Im Dezember 2006 wurde in der Rosenthaler Straße, in unmittelbarer Nähe des Anne Frank-Zentrums, das Museum Blindenwerkstatt Otto Weidt eröffnet, das anhand von verschiedenen Lebensschicksalen die Bemühungen des Kleinfabrikanten Otto Weidt nachzeichnet, seine jüdischen Arbeiterinnen und Arbeiter vor Verfolgung und Deportation zu schützen. Die benachbarte Gedenkstätte "Stille Helden" dokumentiert seit Oktober 2008 Schicksale jüdischer Verfolgter und illustriert anhand der Lebensgeschichten ihrer Helfer unter anderem die Vielfalt der Motive, die mutiges Eintreten gegen das Unrecht haben konnte.

Es ist mir ein besonderes Anliegen, dass viele Jugendliche etwas über Zivilcourage und Mut in dunkler Zeit lernen.
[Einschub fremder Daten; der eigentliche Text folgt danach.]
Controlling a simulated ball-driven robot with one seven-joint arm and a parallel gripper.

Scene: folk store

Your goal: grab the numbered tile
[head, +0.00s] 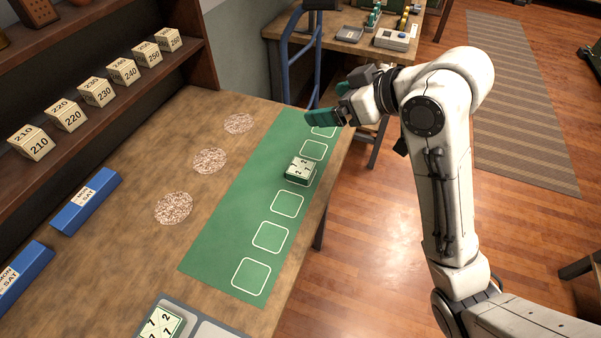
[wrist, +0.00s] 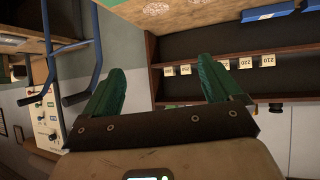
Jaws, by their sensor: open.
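A numbered tile (head: 301,169), cream on top with a dark green lower layer, lies on the green mat (head: 225,247) in one of its white-outlined squares. Another numbered tile (head: 161,326) sits in a grey tray (head: 222,332) at the bottom edge of the head view. My gripper (head: 308,119) is above the far end of the mat, beyond the tile and apart from it. In the wrist view its two green fingers (wrist: 163,82) are spread with nothing between them. The wrist view does not show the tile.
A shelf at left bears several numbered blocks (head: 98,91). Two blue signs (head: 86,201) and three speckled round patches (head: 174,208) are on the table (head: 130,245). A blue-framed object (head: 287,62) stands beyond the table near my gripper. A second table (head: 350,46) with small items is behind.

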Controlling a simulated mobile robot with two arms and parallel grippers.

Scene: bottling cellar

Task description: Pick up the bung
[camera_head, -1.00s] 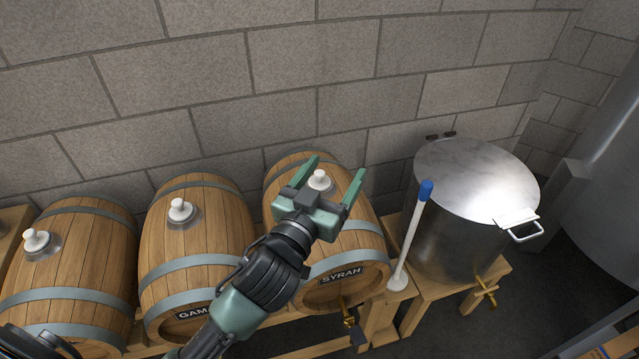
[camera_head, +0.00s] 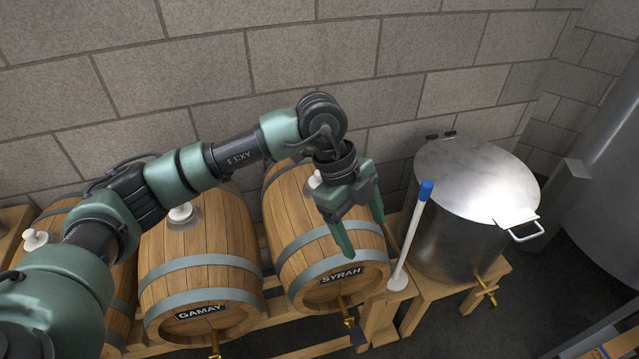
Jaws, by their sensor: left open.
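White bungs sit in the tops of the wooden barrels. The bung on the SYRAH barrel (camera_head: 296,228) is mostly hidden behind my left gripper; a sliver of this bung (camera_head: 314,180) shows at the gripper's left. The bung on the GAMAY barrel (camera_head: 181,212) and the bung on the far left barrel (camera_head: 36,239) are in view. My left gripper (camera_head: 362,236) is open with nothing seen between its fingers. It points down over the right side of the SYRAH barrel. My right gripper is not in view.
A lidded steel pot (camera_head: 455,215) stands on a wooden stand at the right. A white rod with a blue end (camera_head: 412,225) leans upright between the SYRAH barrel and the pot. A block wall (camera_head: 300,60) closes off the back.

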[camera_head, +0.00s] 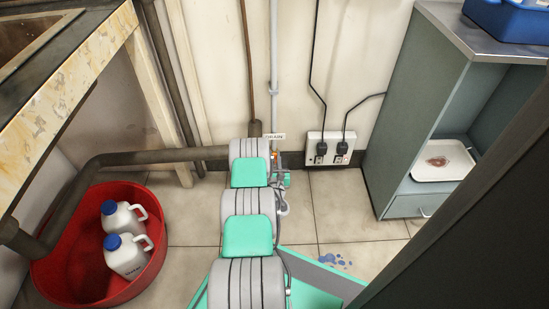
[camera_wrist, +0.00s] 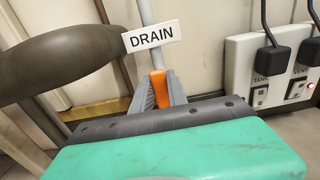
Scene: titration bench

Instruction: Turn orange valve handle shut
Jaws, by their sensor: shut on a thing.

Das Schicksal von Anne Frank und anderer Verfolgter lehrt uns alle, von welch elementarer Bedeutung Zivilcourage und Mut des Einzelnen sind.

Es darf kein Wegsehen geben, wenn Menschen in unserer Gesellschaft ausgegrenzt oder diskriminiert werden. Anne Franks Tagebuch wird auch in Zukunft in aller Welt zeigen, dass wahre Humanität nicht zum Schweigen gebracht werden kann bis über den Tod hinaus.

Ich danke Ihnen.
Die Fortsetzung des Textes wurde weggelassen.